Of course, women still have a long way to go in the war against discrimination--even now we earn, on average, less than men. But it doesn't do us any favours to turn the tables against them. It's time to remember it's equality we've been fighting for--not the chance to get our own back.

...gosh. She's kinda got a point there. I was expecting a "feminism has gone too far!", but no, this is actually quite reasonable. If anything the "no" editorial is further from my own viewpoint, although when she points out that guys may have "image" issues but women still have far less financial and political power, she's kinda got a point too.

UK Cosmo's nipple stance is intermediate between Germany and the US; it's not a tits-out nipplefest like German Cosmo, but they don't Photoshop them out of bra pictures the way US Cosmo does. Although there is one picture of a guy who must have had his junk Photoshopped out, you can see all the way up his thigh and there's nothing there, I refuse to believe this was just done with angles. (He's very good-looking, but it's all for naught because I can't stop staring at his Invisiballs.)

[on handjobs:] Learning how to please a man is simple: ask him. Treating it as a guessing game can be dangerously hit and miss (and more bad guesses could further dent your confidence). Or simply listen for his cues ('slow down,' 'firmer,' 'gently,' 'faster,' etc are directions, not criticisms).
Man, British chicks get this and we get fucking shoelaces.

Is there anything you should avoid wearing if you're tall?
Yes, flats! Rock it if you've got it. Many people would love to be tall, so flaunt it ladies.

I know it's weird to see telling women to wear high heels as progressive, but this is such a breath of fresh air compared to US Cosmo's constant "minimize all deviations" fashion philosophy.

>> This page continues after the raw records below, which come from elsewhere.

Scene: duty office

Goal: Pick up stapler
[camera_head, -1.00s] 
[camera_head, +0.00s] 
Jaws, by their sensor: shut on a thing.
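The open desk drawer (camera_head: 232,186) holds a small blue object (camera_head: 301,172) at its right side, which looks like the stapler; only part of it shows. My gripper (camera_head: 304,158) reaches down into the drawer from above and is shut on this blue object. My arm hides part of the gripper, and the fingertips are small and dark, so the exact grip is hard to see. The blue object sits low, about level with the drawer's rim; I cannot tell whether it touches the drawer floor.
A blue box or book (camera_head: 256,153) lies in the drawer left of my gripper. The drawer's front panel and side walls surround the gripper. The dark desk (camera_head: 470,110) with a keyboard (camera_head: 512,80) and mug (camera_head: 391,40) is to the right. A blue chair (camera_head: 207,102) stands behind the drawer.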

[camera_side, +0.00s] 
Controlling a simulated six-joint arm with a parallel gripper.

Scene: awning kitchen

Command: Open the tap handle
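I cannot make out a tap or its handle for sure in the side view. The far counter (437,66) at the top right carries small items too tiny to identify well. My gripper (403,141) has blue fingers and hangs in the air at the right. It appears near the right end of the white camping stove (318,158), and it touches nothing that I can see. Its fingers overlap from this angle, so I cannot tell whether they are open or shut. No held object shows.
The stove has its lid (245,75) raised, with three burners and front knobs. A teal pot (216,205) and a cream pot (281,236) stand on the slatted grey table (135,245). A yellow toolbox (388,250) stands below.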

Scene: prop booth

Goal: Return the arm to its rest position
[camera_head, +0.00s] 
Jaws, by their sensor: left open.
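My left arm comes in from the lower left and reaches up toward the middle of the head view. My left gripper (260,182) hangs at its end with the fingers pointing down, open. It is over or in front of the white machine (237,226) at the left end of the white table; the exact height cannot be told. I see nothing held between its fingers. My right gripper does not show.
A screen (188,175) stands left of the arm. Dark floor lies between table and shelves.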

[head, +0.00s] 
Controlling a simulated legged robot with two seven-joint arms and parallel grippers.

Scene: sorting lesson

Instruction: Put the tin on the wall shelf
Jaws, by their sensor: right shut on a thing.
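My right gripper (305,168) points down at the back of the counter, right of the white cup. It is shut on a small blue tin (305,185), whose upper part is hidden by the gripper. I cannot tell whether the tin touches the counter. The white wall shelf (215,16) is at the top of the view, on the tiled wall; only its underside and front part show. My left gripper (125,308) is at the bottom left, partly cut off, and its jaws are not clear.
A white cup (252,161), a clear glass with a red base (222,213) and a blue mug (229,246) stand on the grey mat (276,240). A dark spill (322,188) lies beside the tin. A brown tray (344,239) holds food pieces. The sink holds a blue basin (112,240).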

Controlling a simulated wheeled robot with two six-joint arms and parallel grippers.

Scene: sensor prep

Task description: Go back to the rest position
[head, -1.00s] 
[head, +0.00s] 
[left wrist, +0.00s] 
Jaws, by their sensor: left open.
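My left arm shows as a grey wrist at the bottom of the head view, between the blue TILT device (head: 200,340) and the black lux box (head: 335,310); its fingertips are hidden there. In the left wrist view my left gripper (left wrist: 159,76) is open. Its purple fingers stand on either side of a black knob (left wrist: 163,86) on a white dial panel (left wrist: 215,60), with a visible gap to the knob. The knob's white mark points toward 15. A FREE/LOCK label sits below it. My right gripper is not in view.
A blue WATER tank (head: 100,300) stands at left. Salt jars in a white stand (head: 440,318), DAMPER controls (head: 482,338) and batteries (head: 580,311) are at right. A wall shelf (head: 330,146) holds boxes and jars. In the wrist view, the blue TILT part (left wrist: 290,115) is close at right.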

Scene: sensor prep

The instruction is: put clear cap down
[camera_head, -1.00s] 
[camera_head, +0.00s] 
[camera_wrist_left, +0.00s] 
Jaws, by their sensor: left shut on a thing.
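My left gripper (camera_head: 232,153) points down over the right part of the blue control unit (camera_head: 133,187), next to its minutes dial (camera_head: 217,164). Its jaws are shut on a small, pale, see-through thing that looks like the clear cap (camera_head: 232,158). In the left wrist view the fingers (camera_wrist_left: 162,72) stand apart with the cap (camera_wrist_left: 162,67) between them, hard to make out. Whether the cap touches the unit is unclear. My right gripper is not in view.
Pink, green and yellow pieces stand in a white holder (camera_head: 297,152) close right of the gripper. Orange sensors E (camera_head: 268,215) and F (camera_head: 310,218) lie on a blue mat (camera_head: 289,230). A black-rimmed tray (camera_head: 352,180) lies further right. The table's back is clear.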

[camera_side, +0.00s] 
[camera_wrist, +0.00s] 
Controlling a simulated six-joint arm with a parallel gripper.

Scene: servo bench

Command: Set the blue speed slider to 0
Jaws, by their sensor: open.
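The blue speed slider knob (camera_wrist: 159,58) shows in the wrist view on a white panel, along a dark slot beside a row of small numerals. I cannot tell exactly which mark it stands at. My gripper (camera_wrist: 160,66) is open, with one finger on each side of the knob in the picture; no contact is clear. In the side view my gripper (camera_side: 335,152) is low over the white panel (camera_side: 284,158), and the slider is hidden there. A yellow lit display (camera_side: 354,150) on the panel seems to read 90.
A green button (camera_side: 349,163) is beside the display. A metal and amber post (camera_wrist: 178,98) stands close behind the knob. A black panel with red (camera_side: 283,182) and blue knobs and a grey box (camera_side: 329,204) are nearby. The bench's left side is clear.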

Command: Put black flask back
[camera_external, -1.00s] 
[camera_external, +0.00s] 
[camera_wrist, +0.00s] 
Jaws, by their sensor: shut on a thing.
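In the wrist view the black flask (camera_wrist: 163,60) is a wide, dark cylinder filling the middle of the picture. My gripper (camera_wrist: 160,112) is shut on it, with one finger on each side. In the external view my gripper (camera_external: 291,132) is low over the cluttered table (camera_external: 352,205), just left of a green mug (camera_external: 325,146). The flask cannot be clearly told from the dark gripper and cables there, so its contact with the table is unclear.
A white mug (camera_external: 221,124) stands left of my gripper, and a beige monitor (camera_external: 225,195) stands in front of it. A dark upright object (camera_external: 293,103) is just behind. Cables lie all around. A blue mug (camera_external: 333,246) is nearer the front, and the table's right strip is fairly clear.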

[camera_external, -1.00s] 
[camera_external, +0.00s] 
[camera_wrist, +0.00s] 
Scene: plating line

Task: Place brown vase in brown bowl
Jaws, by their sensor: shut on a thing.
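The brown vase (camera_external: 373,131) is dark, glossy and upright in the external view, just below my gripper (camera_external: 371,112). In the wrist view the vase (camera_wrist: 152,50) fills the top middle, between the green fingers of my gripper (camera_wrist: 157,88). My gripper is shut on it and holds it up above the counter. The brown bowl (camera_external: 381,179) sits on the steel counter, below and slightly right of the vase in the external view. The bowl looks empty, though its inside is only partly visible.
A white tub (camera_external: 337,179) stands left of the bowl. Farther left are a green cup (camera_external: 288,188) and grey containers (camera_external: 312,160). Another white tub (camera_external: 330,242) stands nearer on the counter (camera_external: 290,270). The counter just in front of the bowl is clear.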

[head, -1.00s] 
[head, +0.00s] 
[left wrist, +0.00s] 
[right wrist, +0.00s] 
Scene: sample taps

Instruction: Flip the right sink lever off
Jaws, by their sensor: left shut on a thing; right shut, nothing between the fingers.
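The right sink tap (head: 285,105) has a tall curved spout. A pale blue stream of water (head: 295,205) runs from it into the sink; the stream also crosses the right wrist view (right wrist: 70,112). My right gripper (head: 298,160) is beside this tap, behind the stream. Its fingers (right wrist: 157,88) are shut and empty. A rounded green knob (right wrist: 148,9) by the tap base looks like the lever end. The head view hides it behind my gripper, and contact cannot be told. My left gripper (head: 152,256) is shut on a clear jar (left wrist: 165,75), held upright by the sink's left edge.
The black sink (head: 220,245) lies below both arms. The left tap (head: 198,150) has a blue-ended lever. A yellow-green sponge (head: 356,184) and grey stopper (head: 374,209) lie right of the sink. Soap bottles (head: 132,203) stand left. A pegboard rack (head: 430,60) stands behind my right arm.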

The most memorable football games are when your team pulls off a miraculous win in the 90th minute, right? It's the same with sex. The more tension you create, the more arousal. And that's what foreplay's about--building anticipation.
Yes, but when do we compare our favorite trees or eat bananas or rub a hairbrush on his junk? This stupid British-people magazine has no concrete advice, that's its problem.

Well, that and being written by sane people. The reason I haven't quoted that many parts is that there's just huge swaths of decent, reasonable writing. It's not amazing or anything, but it's respectful of the audience and... it's just not bizarre. There aren't any howlers. I could probably cherry-pick some things I disagree with, but there isn't a mountain of wrongness. There's no British equivalent to the shoelace trick.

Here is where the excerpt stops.